Anger over 'Dink killing' song

Video set to Turkish folk song shows murdered journalist's body.

    Hrant Dink was shot dead in front of his
    newspaper's office in January [AFP]
    A Turkish singer has caused outrage after releasing a song which many people believe justifies the murder of an ethnic Armenian journalist in January.

    Hrant Dink was shot dead outside his newspaper's office in Istanbul.

    'Don't Make Plans' by Ismail Turut has become one of the most requested songs one Turkish DJ's radio show after a clip set to the tune received thousands of hits on the popular video-sharing website YouTube.

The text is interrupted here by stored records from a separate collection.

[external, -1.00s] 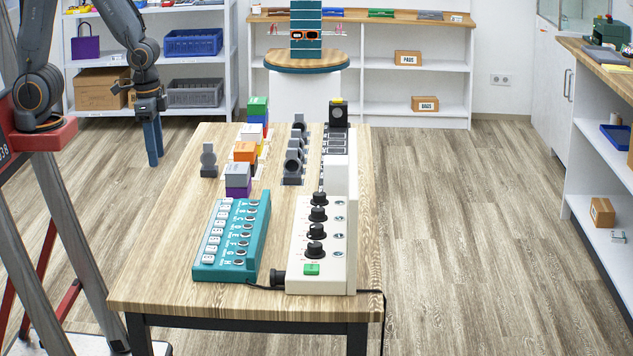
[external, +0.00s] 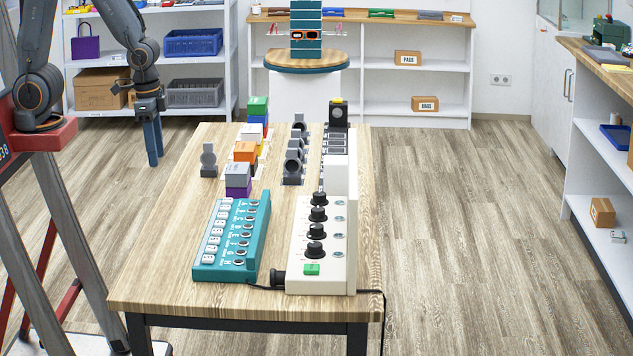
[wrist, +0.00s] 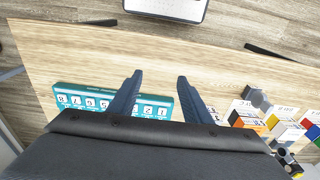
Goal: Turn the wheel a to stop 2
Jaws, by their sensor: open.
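A cream box (external: 302,263) with a column of several black knobs stands at the front right of the table in the external view. One of these knobs (external: 316,231) has a round dial shape. I cannot read letters or stop marks there, so I cannot tell which is wheel a. My gripper (external: 155,160) hangs open and empty to the left of the table, well away from the box. In the wrist view my gripper (wrist: 160,77) shows two parted fingers with nothing between them. The cream box is not clearly visible in the wrist view.
A teal panel (external: 204,271) with white tiles and round buttons lies left of the box. Coloured blocks (external: 245,152), dark grey holders (external: 292,167) and a grey stand (external: 208,160) are behind. A black cable (external: 372,291) crosses the right edge. The table's front left (external: 165,270) is clear.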

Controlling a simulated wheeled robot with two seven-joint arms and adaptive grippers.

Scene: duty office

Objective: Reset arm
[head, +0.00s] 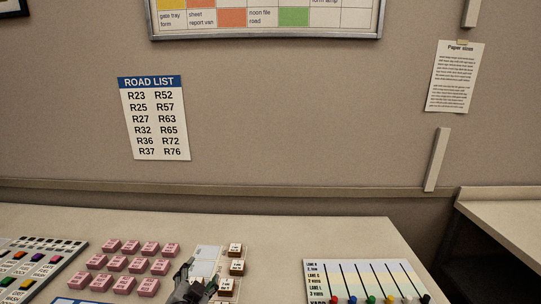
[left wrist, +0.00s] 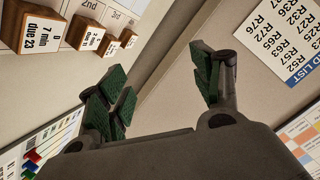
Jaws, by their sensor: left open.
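My left gripper (head: 195,284) shows at the bottom edge of the head view, above the desk (head: 340,232) beside a white card sheet (head: 208,258). In the left wrist view, the fingers of this gripper (left wrist: 160,88) have green pads and stand wide apart, with nothing between them. Most of the left arm is out of the picture. My right gripper is in neither view.
Several pink labelled blocks (head: 138,264) stand left of the gripper. Several brown blocks with white tops (head: 237,268) stand close on its right. A lane board (head: 365,275) with coloured pieces lies further right. A labelled panel (head: 45,262) is far left. The desk behind is clear.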

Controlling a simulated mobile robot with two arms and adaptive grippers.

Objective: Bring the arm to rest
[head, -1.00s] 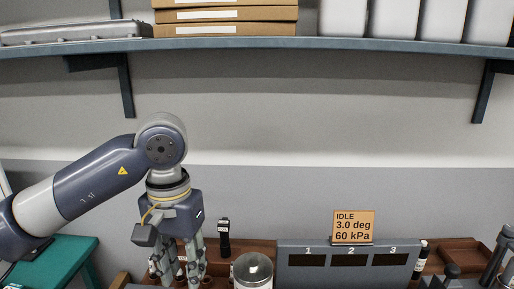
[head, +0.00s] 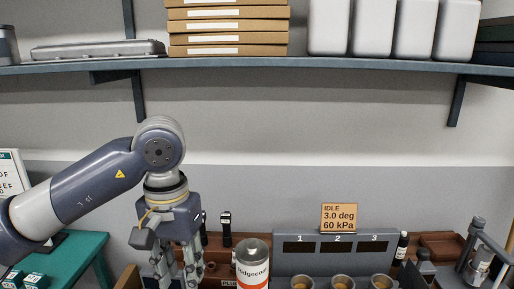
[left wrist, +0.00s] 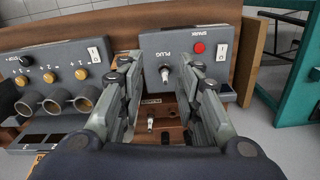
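My left arm comes in from the left in the head view, with its gripper (head: 180,268) pointing down above the bench, partly cut off by the lower edge. In the left wrist view the fingers of my left gripper (left wrist: 163,72) are spread apart with nothing held between them. Beyond them, a grey box marked PLUG (left wrist: 185,58) carries a spark plug-like part, and another small part (left wrist: 150,122) stands on the brown tray. My right gripper is not in view.
A grey console with slots 1 to 3 (head: 336,262) has cups in front and an IDLE sign (head: 339,217) above. A white jar with an orange label (head: 253,265) stands right of my gripper. A teal table (head: 75,250) is at left. A shelf (head: 250,63) spans above.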

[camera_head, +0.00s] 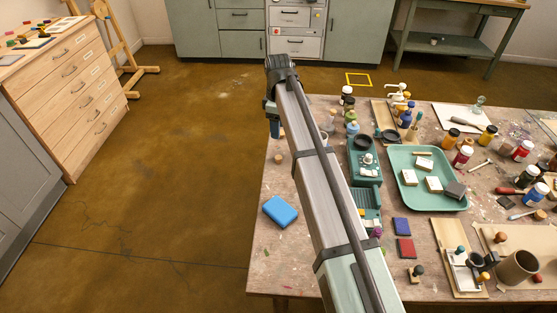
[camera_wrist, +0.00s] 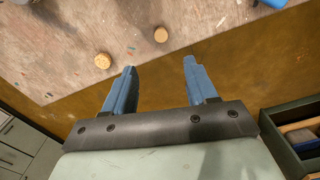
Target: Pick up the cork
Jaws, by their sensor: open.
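A speckled tan cork (camera_wrist: 102,60) lies on the table in the wrist view, left of my gripper (camera_wrist: 160,67) and a little beyond its left fingertip. A smoother, paler round piece (camera_wrist: 161,34) sits ahead of the gap between the fingers. My gripper's two blue fingers are apart with nothing between them. In the head view, my gripper (camera_head: 272,128) hangs at the table's far left edge. A small tan round piece (camera_head: 280,158) stands on the table just nearer than it; I cannot tell which of the two it is. My arm may hide the other.
The wooden table (camera_head: 270,240) has a blue block (camera_head: 281,211) near its left edge. Bottles, a green tray (camera_head: 436,202) and stamps crowd its right side. Floor (camera_head: 170,190) is open to the left. A blue object (camera_wrist: 273,3) is cut off atop the wrist view.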

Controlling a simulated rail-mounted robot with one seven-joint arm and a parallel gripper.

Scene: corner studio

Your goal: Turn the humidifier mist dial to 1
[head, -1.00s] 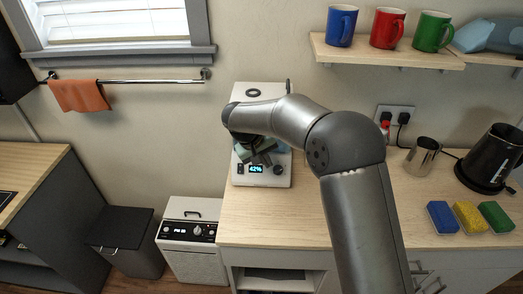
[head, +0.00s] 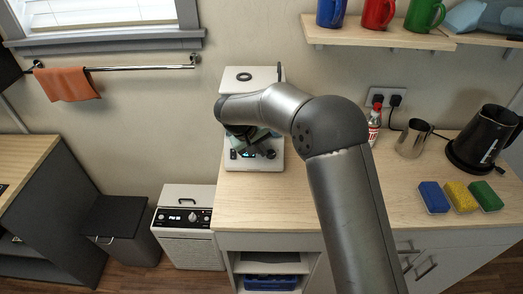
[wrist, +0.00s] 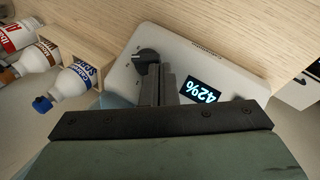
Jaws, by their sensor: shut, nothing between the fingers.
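The humidifier (head: 238,98) is a white unit on the wooden counter, left of my arm. Its front has a lit display, which reads 42% in the wrist view (wrist: 203,90), and a black round dial (head: 271,154). In the wrist view the dial (wrist: 147,59) shows a pale pointer line and small marks around it; I cannot read its setting. My gripper (wrist: 160,70) is shut and empty, with its fingertips right beside the dial; I cannot tell whether they touch it. In the head view my gripper (head: 262,137) partly hides the front panel.
A white floor unit (head: 186,222) with its own display and knob stands below left, beside a dark bin (head: 122,225). Bottles (wrist: 75,82) show at left in the wrist view. Sponges (head: 460,195), a metal cup (head: 412,139) and a black kettle (head: 487,140) stand at right. The middle counter is clear.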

    The clip showed pictures of Dink's body and the suspected killer, while the lyrics of the song include the line; "If someone betrays his own country, he'll be taken care of immediately."

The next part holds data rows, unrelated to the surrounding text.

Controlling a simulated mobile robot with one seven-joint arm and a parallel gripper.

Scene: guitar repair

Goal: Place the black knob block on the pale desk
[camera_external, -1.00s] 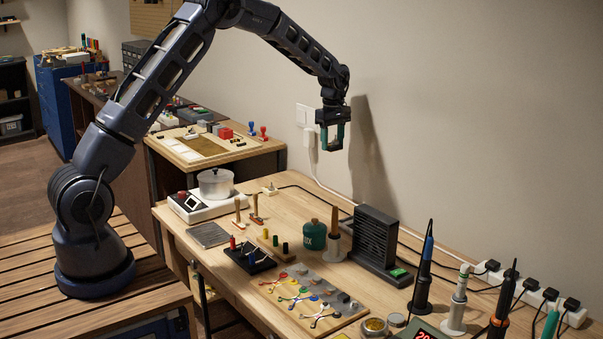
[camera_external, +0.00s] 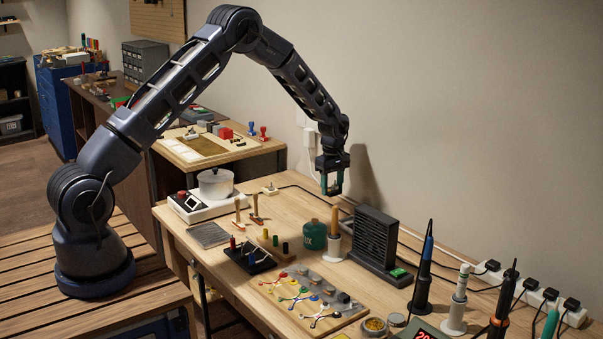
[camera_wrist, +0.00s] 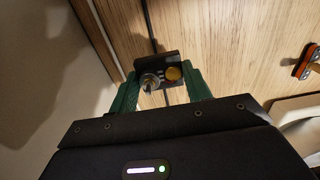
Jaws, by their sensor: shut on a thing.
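My gripper (camera_external: 332,186) hangs above the back edge of the pale wooden desk (camera_external: 290,205), near the wall. In the wrist view its green fingers are shut on the black knob block (camera_wrist: 172,61), which has a silver knob and a yellow-orange button on its face. The block is held clear of any surface. In the external view the block is too small and dark between the fingers to make out well. The desk also shows in the wrist view (camera_wrist: 205,30) as wood behind the block.
A pot on a hot plate (camera_external: 215,186) stands left. Some bare desk lies between them, with a cable behind.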

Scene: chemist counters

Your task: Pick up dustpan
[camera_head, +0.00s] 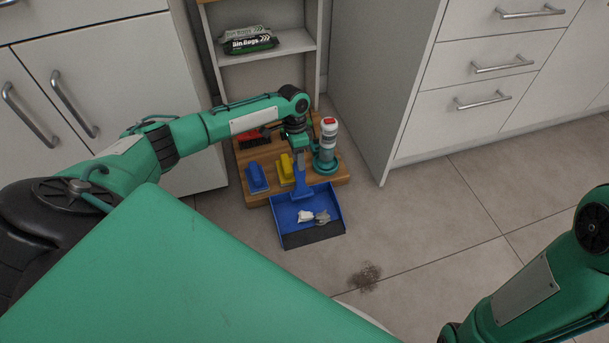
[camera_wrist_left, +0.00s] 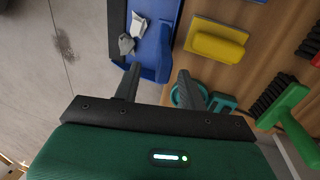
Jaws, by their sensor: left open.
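The blue dustpan (camera_head: 326,232) lies with its pan over the front edge of a low wooden board, and crumpled white and grey scraps (camera_head: 306,216) rest in it. Its handle (camera_head: 300,183) points back toward the cabinet. My left gripper (camera_head: 299,150) is above the handle end, pointing down.
A dirt patch (camera_head: 366,277) marks the floor. White cabinets (camera_head: 405,85) flank the board.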

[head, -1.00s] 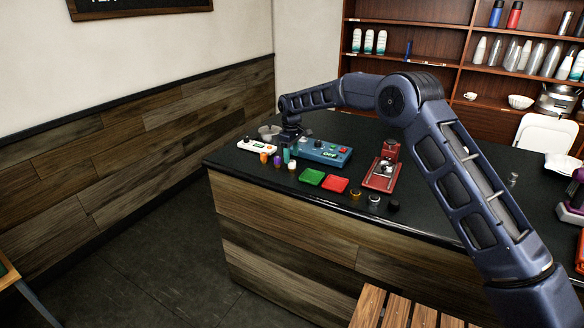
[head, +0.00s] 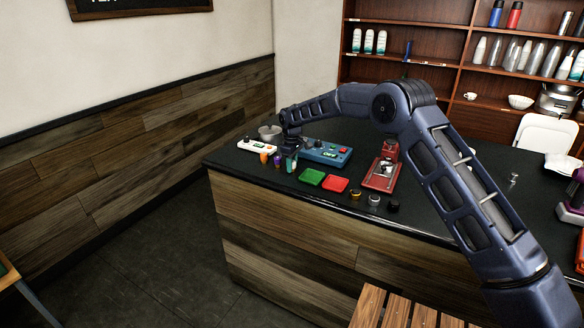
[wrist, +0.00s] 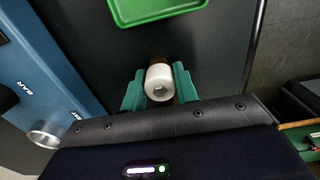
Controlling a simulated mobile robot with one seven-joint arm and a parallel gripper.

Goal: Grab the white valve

    Dink had been criticised for describing the mass killings of Armenians during the rule of the Ottoman Empire as "genocide" in defiance of the official Turkish line.

    At the time of his murder, Dink was being prosecuted penal code article which that bans insulting the Turkish identity.

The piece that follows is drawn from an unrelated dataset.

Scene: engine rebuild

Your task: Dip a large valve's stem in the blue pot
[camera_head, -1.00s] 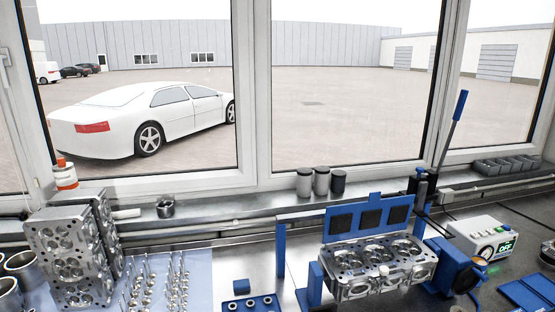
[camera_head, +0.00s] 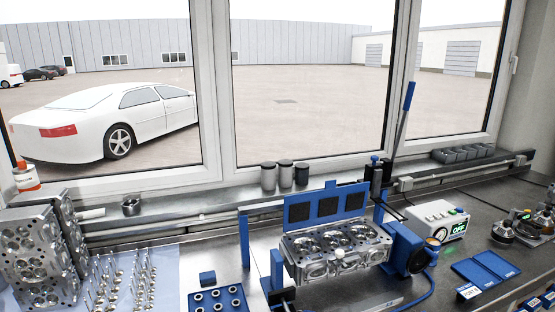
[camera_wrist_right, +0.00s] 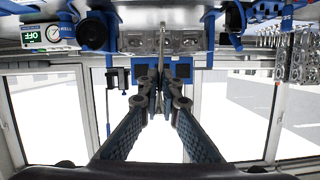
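Several metal valves (camera_head: 143,282) stand upright, stems up, on a pale blue mat (camera_head: 172,262) at the lower left of the head view. I cannot make out a blue pot for certain in either view. My right gripper (camera_wrist_right: 160,82) shows only in the right wrist view, which is upside down. Its two fingers come close together around a narrow grey shape. My left gripper is in neither view.
A cylinder head (camera_head: 338,252) sits in a blue fixture (camera_head: 327,204) at the centre. More cylinder heads (camera_head: 38,258) stand at the left. A blue ring tray (camera_head: 217,298), a white control box (camera_head: 436,219) and blue mats (camera_head: 486,268) are on the bench.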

    The European Union, which Turkey is hoping to join, has asked Ankara to remove such restrictions on freedom of expression.

    'Harmless' song

    Turut - who describes himself as a Muslim and a nationalist - has said he does not approve of Dink's killing. He also said he had nothing to do with the YouTube clip and insisted that his song is harmless. 

    "I feel like a victim in my homeland for defending some of our values"

    Ismail Turut,
    Turut was speaking to the Associated Press news agency the day after he and Arif Ozan, the writer of the song, had been called to explain the meaning of their work to a prosecutor.

    "Even if I have 40 heads and they chop off all of them, I will not apologise for even a letter [of the song]," Turut said. "Who has been subject to the slightest of harm because of my song?"

    Up to 1.5 million ethnic Armenians were killed between 1915 and 1917. Armenians say the deaths were part of a co-ordinated programme of genocide but Turkey insists the numbers are inflated and that the killings occurred during a time of civil unrest.

    Riza Dalkilic, head of Istanbul branch of the Human Rights Association, has filed a complaint against the song.

    "He must apologise," she said.

    Turut argues that if there really is freedom of expression in Turkey, his video should be tolerated.

    "I feel like a victim in my homeland for defending some of our values" he said. "Don't I have the right to freedom of expression?"